En lien avec le point précédent (son lien avec le sacré) il se présente comme une explication ; ainsi, il peut être un récit fondateur rappelant le temps fabuleux des commencements ; il explique comment s’est fondé le groupe, explique le sens de tel rite ou de tel interdit, fournit l’origine de la condition présente des hommes. Placé hors du temps ordinaire, le mythe se distingue de la saga où se décèle un ancrage historique. Cette dimension de « temps hors du temps » sera essentielle dans toute reprise du mythe. Ici se niche son ambiguïté : c'est un objet de croyance, mais avec une forme au moins partielle de réalisme. 

Sa fonction première est d’être un récit fondateur qui propose une cosmogonie : le récit de la naissance de l’ordre du monde qui explique l’origine de l’homme et sa place dans l’univers, le Cosmos.

Le mythe remplit une fonction socioreligieuse, c’est un intégrateur social, il est le ciment indispensable du groupe, auquel il propose des normes de vie et dont il fait baigner le présent dans le sacré.
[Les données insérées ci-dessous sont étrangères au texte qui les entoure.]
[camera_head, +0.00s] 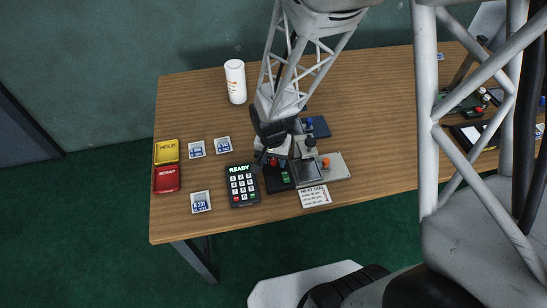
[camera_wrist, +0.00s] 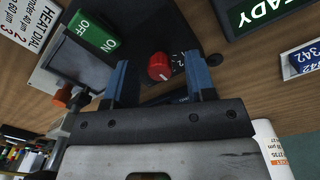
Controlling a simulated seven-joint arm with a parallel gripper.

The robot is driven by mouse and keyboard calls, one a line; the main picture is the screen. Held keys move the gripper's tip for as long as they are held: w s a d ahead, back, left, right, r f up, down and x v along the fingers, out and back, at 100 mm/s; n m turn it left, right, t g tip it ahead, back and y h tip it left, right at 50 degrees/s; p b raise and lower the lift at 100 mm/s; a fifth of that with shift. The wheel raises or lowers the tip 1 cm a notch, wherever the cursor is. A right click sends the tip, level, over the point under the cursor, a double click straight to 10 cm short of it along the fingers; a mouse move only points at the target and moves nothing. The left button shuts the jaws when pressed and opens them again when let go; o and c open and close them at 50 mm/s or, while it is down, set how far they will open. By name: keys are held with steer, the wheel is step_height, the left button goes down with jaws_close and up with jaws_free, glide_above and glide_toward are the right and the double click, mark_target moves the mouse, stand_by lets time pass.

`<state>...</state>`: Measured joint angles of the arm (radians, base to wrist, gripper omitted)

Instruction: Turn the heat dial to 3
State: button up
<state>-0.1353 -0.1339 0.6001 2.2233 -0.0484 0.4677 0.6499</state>
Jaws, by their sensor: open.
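The heat dial is a red round knob (camera_wrist: 160,67) on a dark base, with a white mark on it; a "2" shows beside it in the wrist view. In the head view the red knob (camera_head: 273,162) is partly hidden by my gripper. My gripper (camera_wrist: 158,82) is open, its two blue-grey fingers on either side of the knob in the picture. I cannot tell whether they touch it. The heat dial card (camera_head: 314,196) lies at the table's front edge. It also shows in the wrist view (camera_wrist: 30,30), with partly readable numbers.
A green OFF/ON switch (camera_wrist: 95,33) sits beside the dial. A keypad reading READY (camera_head: 242,186) stands to the left. Labelled squares, a yellow tray (camera_head: 166,151) and a red SCRAP tray (camera_head: 167,179) lie further left. A white cylinder (camera_head: 235,82) stands behind.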

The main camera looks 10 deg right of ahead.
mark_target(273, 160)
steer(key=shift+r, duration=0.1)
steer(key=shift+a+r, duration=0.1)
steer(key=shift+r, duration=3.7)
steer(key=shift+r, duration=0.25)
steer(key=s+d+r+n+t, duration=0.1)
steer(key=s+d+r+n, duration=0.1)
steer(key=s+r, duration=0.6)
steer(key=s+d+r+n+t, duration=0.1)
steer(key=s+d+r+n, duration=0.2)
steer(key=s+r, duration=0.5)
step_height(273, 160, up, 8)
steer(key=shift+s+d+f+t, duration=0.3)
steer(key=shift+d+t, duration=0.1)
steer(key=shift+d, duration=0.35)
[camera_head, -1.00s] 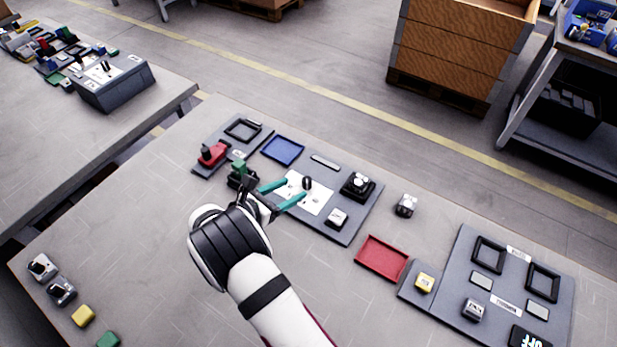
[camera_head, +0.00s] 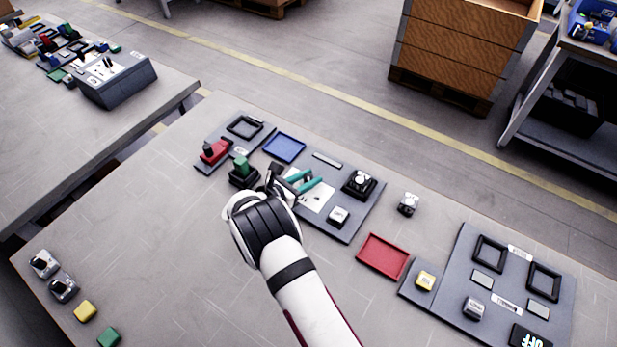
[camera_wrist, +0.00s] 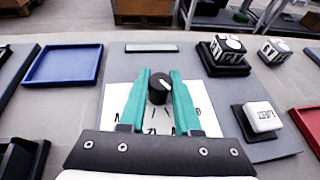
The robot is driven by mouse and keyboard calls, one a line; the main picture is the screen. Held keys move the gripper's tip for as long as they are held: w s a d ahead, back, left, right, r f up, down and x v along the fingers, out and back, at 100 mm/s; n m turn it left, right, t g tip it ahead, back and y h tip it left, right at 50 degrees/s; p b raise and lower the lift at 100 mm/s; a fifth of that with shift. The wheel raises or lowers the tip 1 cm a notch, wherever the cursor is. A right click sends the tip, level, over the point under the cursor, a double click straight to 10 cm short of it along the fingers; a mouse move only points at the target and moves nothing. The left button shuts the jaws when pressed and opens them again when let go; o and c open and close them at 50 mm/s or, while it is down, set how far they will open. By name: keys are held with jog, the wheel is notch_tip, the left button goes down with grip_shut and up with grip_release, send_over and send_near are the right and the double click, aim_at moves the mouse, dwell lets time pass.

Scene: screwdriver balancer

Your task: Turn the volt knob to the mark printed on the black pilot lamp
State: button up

Les personnages principaux des mythes (dieux, héros, animaux magiques…) agissent en vertu de mobiles largement étrangers au vraisemblable, à la psychologie « raisonnable ». Leur logique est celle de l’imaginaire.  Dans cet univers  tout entier fait de significations, règne l'analogie: les rapprochements entre les formes et les dieux, entre les êtres et les forces : comment ne pas penser à ce qui reste dans l'écriture de puissance analogique, à la métaphore surtout, ce lien direct, cette homologie implicite qui fait entrer en vibration des lieux, qui établit des correspondances entredes domaines lointains. La métaphore serait-elle, comme la musique, un des derniers refuges du sacré ?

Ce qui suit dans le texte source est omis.